▸ **RECORDS TO USE**:
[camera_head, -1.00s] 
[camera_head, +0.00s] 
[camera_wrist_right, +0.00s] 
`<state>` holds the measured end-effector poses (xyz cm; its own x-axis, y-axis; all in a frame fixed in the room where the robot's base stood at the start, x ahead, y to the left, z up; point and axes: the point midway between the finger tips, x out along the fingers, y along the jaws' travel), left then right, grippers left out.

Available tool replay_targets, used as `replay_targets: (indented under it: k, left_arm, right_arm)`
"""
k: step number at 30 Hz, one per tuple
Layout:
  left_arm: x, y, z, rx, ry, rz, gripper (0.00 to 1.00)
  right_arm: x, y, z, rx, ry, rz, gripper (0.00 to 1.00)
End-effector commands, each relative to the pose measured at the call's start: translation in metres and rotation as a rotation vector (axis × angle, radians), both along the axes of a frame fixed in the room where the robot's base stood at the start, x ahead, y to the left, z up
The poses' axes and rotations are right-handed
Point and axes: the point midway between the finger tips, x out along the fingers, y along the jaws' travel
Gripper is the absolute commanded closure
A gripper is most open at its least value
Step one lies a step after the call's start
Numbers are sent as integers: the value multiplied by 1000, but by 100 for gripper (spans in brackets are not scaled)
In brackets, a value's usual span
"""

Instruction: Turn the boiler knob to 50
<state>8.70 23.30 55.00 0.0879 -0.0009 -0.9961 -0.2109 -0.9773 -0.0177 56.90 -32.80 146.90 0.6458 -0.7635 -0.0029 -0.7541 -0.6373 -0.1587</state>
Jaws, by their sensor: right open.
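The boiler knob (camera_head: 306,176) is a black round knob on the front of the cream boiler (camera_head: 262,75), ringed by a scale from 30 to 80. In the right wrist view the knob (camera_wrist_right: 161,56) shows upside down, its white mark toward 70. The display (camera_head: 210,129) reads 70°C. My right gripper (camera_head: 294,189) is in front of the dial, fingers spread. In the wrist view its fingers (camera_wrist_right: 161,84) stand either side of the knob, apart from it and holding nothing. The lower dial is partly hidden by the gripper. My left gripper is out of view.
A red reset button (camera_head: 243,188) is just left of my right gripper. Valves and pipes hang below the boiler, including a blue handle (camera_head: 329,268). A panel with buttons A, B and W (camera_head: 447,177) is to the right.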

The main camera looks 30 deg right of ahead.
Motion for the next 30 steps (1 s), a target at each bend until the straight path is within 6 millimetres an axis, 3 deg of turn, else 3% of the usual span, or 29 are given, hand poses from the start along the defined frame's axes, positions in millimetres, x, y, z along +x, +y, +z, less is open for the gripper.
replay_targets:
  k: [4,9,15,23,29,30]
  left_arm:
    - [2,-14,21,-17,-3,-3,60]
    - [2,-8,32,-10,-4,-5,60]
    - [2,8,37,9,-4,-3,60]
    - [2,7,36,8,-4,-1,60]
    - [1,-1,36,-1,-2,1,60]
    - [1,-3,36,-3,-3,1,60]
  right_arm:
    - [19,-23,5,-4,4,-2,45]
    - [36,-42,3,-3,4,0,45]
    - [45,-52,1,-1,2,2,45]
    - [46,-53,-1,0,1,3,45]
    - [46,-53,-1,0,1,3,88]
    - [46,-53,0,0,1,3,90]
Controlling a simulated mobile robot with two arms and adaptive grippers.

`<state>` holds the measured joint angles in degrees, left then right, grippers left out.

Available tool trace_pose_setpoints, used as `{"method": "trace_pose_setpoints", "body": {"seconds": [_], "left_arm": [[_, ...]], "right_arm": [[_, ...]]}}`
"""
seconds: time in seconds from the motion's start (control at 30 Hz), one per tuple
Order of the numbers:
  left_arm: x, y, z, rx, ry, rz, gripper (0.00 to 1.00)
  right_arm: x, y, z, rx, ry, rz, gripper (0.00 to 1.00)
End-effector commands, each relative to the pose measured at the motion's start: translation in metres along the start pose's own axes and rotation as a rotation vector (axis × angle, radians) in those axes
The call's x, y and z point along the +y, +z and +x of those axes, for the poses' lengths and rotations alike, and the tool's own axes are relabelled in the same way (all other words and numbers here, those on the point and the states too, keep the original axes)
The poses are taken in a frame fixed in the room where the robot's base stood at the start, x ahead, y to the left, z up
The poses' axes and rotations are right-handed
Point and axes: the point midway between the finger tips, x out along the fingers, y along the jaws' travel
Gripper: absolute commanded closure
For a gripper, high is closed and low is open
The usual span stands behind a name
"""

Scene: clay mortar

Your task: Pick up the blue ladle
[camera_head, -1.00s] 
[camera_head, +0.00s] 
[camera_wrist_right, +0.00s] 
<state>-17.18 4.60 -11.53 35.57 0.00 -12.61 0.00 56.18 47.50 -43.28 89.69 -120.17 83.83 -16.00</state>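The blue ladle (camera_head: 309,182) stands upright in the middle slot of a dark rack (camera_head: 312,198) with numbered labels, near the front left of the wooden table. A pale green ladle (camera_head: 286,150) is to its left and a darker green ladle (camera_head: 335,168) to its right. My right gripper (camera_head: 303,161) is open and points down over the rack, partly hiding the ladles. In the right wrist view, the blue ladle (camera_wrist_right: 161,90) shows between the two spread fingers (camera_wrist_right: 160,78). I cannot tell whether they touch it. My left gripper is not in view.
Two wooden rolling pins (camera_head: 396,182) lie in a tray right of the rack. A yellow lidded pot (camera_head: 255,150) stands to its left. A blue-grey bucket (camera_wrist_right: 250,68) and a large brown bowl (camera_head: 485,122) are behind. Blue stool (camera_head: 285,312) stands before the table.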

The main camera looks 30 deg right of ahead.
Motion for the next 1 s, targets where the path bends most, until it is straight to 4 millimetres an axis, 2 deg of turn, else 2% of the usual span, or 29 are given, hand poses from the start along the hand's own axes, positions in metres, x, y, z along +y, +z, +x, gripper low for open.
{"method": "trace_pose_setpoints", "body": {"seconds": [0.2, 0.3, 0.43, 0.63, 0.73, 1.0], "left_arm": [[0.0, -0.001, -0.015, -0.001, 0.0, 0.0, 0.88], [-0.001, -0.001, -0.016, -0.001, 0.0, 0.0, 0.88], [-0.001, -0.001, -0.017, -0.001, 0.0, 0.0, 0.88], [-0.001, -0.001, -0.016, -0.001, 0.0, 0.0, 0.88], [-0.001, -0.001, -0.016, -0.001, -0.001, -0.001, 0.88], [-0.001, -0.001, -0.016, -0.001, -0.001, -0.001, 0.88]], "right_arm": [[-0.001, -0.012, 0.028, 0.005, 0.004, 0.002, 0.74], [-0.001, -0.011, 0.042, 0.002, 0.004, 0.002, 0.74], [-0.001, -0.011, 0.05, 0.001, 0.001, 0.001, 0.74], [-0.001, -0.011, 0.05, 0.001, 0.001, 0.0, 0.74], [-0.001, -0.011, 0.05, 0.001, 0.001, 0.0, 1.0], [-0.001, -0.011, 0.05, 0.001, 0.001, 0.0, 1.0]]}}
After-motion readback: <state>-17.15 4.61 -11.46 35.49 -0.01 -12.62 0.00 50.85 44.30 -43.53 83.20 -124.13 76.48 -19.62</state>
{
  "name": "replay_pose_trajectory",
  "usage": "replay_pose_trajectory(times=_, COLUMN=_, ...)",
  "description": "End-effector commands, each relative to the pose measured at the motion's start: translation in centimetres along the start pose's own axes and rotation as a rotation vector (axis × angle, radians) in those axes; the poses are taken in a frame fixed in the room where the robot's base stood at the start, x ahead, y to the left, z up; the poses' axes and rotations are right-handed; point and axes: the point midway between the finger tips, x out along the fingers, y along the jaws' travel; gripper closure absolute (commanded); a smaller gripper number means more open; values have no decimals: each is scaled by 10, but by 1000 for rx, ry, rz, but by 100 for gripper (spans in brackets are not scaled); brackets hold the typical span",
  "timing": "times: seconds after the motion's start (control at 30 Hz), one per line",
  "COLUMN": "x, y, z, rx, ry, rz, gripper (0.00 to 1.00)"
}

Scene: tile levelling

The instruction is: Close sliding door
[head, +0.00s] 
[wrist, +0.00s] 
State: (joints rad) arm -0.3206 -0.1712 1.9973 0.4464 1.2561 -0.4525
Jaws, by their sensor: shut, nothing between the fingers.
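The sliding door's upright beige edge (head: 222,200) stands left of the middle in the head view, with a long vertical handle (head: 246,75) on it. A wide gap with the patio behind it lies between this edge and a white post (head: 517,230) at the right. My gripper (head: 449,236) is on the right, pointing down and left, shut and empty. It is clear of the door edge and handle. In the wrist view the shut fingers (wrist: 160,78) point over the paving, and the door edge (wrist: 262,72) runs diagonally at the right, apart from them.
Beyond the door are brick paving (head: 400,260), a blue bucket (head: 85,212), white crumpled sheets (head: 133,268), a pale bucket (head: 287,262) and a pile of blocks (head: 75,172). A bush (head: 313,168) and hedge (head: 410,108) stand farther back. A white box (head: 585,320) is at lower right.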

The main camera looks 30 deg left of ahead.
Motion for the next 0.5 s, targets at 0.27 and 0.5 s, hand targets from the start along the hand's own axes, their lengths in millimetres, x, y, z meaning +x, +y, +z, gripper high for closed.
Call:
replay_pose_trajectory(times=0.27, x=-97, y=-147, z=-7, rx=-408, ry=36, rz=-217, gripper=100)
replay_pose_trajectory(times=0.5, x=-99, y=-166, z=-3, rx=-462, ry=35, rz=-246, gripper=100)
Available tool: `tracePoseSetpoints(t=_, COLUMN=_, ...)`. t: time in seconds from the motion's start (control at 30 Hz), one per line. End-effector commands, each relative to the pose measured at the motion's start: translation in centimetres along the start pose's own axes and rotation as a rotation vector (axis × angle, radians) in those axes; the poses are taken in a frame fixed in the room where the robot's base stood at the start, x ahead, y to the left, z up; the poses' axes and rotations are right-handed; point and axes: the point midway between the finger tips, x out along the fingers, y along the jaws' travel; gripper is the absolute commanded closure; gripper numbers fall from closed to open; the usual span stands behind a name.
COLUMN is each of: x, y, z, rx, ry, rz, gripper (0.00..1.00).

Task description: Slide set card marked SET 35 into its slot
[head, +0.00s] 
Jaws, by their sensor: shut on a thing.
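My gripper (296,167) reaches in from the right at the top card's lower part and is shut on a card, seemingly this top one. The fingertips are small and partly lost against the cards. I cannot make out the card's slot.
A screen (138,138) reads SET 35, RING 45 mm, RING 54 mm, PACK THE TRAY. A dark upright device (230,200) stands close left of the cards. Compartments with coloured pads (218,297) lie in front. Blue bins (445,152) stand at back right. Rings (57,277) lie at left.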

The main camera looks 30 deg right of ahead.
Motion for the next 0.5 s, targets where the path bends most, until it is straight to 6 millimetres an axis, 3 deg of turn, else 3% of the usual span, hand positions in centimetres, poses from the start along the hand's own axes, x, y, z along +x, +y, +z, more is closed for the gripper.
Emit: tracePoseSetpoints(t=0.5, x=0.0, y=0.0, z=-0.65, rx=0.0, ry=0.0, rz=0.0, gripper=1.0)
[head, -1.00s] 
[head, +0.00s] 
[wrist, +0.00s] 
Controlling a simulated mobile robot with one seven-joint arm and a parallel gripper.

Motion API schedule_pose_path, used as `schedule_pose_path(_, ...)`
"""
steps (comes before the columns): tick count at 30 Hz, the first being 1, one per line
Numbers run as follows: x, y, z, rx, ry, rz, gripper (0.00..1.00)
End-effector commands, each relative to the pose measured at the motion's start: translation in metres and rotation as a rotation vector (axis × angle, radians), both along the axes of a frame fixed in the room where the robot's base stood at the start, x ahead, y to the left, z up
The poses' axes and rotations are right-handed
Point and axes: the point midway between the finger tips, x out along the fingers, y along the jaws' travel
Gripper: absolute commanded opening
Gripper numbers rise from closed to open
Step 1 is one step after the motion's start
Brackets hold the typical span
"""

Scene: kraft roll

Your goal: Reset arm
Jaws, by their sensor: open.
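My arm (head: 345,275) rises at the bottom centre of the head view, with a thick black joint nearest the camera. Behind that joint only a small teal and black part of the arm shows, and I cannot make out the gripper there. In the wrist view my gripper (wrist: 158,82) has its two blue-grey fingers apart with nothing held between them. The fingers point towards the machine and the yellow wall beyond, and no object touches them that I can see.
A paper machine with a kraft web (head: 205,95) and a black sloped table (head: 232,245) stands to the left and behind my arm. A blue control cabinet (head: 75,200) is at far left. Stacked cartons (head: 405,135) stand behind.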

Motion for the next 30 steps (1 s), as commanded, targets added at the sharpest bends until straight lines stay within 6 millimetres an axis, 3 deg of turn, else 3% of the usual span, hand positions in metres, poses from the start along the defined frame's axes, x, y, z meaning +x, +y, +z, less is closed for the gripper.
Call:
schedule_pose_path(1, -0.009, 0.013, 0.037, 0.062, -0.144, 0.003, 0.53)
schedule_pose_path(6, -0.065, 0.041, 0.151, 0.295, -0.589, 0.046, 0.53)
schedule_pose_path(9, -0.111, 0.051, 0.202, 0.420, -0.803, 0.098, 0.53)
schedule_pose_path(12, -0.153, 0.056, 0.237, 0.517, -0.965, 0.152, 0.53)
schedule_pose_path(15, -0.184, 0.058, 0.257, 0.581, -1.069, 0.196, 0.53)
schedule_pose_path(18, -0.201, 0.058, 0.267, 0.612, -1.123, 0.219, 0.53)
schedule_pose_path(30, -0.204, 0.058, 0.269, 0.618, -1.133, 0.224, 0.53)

▸ **THE REQUEST**: Repeat exactly the lines running from the one with "State: (joints rad)" through the one with "COLUMN is each", both included.

▸ **SOLUTION FOR THIS EXERCISE**:
State: (joints rad) arm -0.3206 -0.1712 1.9973 0.4464 1.2561 -0.4525
Jaws, by their sensor: shut, nothing between the fingers.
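The sliding door's upright beige edge (head: 222,200) stands left of the middle in the head view, with a long vertical handle (head: 246,75) on it. A wide gap with the patio behind it lies between this edge and a white post (head: 517,230) at the right. My gripper (head: 449,236) is on the right, pointing down and left, shut and empty. It is clear of the door edge and handle. In the wrist view the shut fingers (wrist: 160,78) point over the paving, and the door edge (wrist: 262,72) runs diagonally at the right, apart from them.
Beyond the door are brick paving (head: 400,260), a blue bucket (head: 85,212), white crumpled sheets (head: 133,268), a pale bucket (head: 287,262) and a pile of blocks (head: 75,172). A bush (head: 313,168) and hedge (head: 410,108) stand farther back. A white box (head: 585,320) is at lower right.

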The main camera looks 30 deg left of ahead.
Motion for the next 0.5 s, targets at 0.27 and 0.5 s, hand targets from the start along the hand's own axes, their lengths in millimetres, x, y, z meaning +x, +y, +z, gripper high for closed.
Call:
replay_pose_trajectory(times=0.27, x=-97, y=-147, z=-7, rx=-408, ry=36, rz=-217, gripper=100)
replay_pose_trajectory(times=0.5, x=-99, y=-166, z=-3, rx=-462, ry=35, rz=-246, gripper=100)
Available tool: `tracePoseSetpoints(t=_, COLUMN=_, ...)`. t: time in seconds from the motion's start (control at 30 Hz), one per line. End-effector commands, each relative to the pose measured at the motion's start: translation in centimetres along the start pose's own axes and rotation as a rotation vector (axis × angle, radians) in those axes; the poses are taken in a frame fixed in the room where the robot's base stood at the start, x ahead, y to the left, z up; the poses' axes and rotations are right-handed; point and axes: the point midway between the finger tips, x out along the fingers, y along the jaws' travel; gripper is the absolute commanded closure; gripper numbers fall from closed to open; the usual span stands behind a name.
COLUMN is each of: x, y, z, rx, ry, rz, gripper (0.00..1.00).

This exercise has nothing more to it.